During the Great Awakening of the 1740s and 50s, Baptist and Methodist preachers led a religious revival in the South that spread through both white and black populations. At first masters opposed the conversion of their slaves, fearing they would rebel if they began to think of themselves as equal to whites before God; later, many masters imposed Christianity on their slaves as a form of social control, emphasizing the values of obedience and humility. In Slave Religion: The ‘Invisible Institution’ in the Antebellum South, historian Albert J. Raboteau notes that “not all slaves were Christian, nor were all those who accepted Christianity members of a church, but the doctrines, symbols, and vision of life preached by Christianity were familiar to most.”

The slaves’ introduction to the Bible usually came by way of family members and other slaves, especially elders and slave preachers. Raboteau explains that widespread illiteracy did not prevent the slaves from acquiring religious knowledge because Bible stories were incorporated into their oral tradition.
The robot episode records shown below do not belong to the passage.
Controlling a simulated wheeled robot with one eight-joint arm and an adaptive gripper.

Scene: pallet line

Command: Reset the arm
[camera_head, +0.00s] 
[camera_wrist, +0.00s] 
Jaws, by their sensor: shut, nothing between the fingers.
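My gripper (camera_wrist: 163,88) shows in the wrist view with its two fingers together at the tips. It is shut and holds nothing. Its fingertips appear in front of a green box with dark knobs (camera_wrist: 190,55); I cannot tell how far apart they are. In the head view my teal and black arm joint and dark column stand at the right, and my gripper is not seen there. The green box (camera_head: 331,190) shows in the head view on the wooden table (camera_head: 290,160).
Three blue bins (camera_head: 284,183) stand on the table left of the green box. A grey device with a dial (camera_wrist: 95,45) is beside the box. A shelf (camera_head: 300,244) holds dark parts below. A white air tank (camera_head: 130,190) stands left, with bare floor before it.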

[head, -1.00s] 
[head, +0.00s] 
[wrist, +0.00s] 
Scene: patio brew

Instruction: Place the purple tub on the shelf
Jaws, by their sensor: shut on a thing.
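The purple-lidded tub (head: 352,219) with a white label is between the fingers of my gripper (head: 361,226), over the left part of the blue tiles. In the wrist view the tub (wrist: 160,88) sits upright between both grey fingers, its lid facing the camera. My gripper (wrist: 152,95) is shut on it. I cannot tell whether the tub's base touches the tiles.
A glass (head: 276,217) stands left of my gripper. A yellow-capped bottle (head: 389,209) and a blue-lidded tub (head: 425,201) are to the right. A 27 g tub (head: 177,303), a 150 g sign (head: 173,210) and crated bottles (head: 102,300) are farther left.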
He writes: “Unable to read the Bible for themselves and skeptical of their masters’ interpretation of it, most slaves learned the message of the Christian gospel and translated it into songs in terms of their own experience.” Thus “Go Down, Moses” and other spirituals were born.

(There is at least one other school of thought about how slaves came to know and sing about Biblical figures like Moses and places like the Jordan River. This school of thought says that the slaves were direct descendants of the Biblical Israelites, who migrated to West Africa after the destruction of the Temple in Jerusalem in 70 C.E. and then were kidnapped and shipped to the New World as slaves. Modern-day Hebrew Israelites are the main proponents of this theory, though historians are skeptical.)

To be perfectly clear, I don’t deny that Southern Jews owned slaves. It is a fact that some did, just as it is a fact that some free blacks owned slaves. (Edward P. Jones explored this phenomenon in his celebrated novel The Known World, which I highly recommend.) According to Rosen, “The Jews of the South lived in a slaveholding society, and they accepted the institution as part of everyday life.” It’s also very likely that some slaves adopted the Judaism of their owners and celebrated the holidays with them—or at least observed the celebrations from behind a serving tray.

The issue of Jewish involvement in the Atlantic slave trade is a touchy subject for many reasons, including the Jews’ own history of enslavement. In the 1990s the Nation of Islam published a book called The Secret Relationship Between Blacks and Jews that accused Jews of orchestrating the slave trade and of using slave labor “disproportionately more than any other ethnic or religious group.” The Simon Wiesenthal Center refuted the NOI’s paranoid lies in a book of its own. Henry Louis Gates, Jr., my former professor at Harvard, called The Secret Relationship “one of the most sophisticated instances of hate literature yet compiled.” (NOI leader Louis Farrakhan is no friend of the Jews, as Gates himself has helped us to understand.)

The Pasadena Playhouse playbill is obviously not a scholarly publication; the artist’s representation of “Hebrews slaves in ancient Egypt,” presented on page 2 alongside historical photographs of Harriet Tubman and Judah P. Benjamin (the most prominent Jewish Confederate and slave owner, seen above), is proof enough of this. While I don’t think that Cervantes intended to be provocative in writing that slaves would have learned about the Exodus from Jewish slave owners without mentioning any Christian influence, I hope that this post sets the record straight and that the Playhouse will be more careful in the future when addressing sensitive issues like this one.

As for the play, I was very moved by the actors’ nuanced performances (as well as by their excellent Hebrew pronunciation). To the playwright’s credit, The Whipping Man does not politicize the ownership of slaves by Jews. Instead, it cuts quite literally to the human core of slavery, forcing us all to look at the scars with our eyes wide open.